After several uneventful months, one day I altered my route east on 13th Street which had a few stores and led directly to the campus, to 14th street which was lined entirely with private homes and a couple boarding houses. When I was about 3 blocks from home I saw a kid who must have been in the 5th or 6th grade standing on the front porch of one of the houses just ahead. As I approached him, he moved down the steps to the sidewalk and confronted me with several questions. "What school did I go to?" "Why?" "What was I doing in front of his house?"

This kid seemed large to me and I was also much aware of being a red head and small for my age. I told him I went to St. Mary's and I suppose attempted to answer his other questions, but mostly I was frightened. I had never been in a scary confrontation. I had no notion of a response strategy. He warned me to stay away from his house, or else!

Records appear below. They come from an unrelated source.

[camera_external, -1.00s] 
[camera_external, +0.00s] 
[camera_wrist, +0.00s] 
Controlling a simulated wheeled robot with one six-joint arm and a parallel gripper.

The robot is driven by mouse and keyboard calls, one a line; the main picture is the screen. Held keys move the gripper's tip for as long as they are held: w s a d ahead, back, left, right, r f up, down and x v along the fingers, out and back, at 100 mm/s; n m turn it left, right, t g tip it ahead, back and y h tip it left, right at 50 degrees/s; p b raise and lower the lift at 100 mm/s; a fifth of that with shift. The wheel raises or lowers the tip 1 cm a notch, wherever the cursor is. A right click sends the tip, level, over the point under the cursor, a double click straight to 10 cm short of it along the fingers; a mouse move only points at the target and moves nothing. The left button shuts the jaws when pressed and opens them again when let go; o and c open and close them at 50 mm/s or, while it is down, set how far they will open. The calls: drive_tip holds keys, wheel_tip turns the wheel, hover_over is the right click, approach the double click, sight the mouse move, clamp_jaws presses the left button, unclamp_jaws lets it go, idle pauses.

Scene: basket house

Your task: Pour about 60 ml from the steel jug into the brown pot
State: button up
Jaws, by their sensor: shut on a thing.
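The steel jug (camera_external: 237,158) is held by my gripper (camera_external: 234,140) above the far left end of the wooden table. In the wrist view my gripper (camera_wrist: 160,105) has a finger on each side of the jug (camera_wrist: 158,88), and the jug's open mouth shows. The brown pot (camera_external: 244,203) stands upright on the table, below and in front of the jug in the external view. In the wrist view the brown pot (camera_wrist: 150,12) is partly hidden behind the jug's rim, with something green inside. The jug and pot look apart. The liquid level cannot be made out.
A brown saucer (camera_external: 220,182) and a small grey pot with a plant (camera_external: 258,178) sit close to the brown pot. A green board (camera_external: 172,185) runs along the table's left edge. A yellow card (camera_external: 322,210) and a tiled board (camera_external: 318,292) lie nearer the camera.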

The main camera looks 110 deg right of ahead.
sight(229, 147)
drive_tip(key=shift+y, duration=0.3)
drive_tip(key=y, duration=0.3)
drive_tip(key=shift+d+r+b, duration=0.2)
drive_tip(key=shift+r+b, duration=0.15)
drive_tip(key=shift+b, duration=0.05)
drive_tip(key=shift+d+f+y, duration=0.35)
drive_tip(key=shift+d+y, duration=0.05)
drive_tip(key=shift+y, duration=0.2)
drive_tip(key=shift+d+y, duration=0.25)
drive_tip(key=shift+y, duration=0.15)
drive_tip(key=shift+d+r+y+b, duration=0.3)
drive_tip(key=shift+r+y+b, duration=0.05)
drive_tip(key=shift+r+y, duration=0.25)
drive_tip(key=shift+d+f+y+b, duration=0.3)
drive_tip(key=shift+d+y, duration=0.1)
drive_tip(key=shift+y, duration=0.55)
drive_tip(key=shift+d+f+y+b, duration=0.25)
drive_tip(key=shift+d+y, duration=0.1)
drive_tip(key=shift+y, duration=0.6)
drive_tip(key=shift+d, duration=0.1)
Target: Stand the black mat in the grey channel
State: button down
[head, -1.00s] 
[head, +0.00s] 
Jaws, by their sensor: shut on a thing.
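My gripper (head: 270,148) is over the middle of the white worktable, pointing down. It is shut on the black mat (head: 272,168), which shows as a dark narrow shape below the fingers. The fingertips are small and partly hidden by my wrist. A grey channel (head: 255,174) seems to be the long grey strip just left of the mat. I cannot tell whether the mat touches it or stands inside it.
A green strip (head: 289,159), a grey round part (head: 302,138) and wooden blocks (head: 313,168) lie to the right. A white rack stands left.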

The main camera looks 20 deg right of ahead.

I continued home, thankful to have completed the journey with dry pants. I didn't mention the encounter to Mom or Dad.

During the next few afternoons, I followed my traditional 13th street route. Then, for what ever reason, I foolishly ventured south again and trotted east on 14th street, safely I assumed, on the opposite side of the street from the big kid's house. Just as I was opposite of his front door, out he came, charging across the street and informing me that, "Kids from St. Mary's are not allowed on this street!" and that he”...would beat me up if he saw me in front of his house again!"

Obviously, I can't recall my actual response, but I have the image of trying to stand my ground verbally, which soon dissolved to telling him that I could walk where I wanted to, and that if he didn't stop bothering me I would get my dad to come over to his house and talk to his dad! Talk was cheap, but I was able to ride on down the trail and away from the raging bully. I didn't mention this encounter to Mom and Dad. I don't need to say that I was very upset.

Showing some sign of good sense, I began alternating my route among 13th, 15th even 16th streets in addition to using the cross streets of Mill and Oak as substitutes for the direct route to Patterson. I must have been successful in that I seem to have avoided the nasty aggressor. Then, some afternoons later, I was high tailing it east on 15th street when a Ford two door sedan came up beside me, pulled over to the curb and stopped. I heard a kid holler from the front passenger seat, "That's him, Dad! That's the one that told me he would send his dad over to our place."

The father, who I assumed must be a business man because anyone who had a real job would have been at work in late afternoon, opened the car door and walked over the parking to the side walk.

"I understand you threatened my boy", or something along that order he said. "Now what is this talk about your father coming over to my house?"

I was scared as to what ever is next to death and attempted to relate some mealy mouth explanation that I was just afraid of his son and was just trying to get away. The father asked me to explain myself, and I must have been able to mount a reasonable defense, explaining that his kid bullied me and said that I couldn't walk on his street on my way home from school.

He turned around and re-entered the Ford two door without a word, and drove away. I never saw him or his ugly, bastard, protestant kid again. I didn't mention this exchange to Mom or Dad.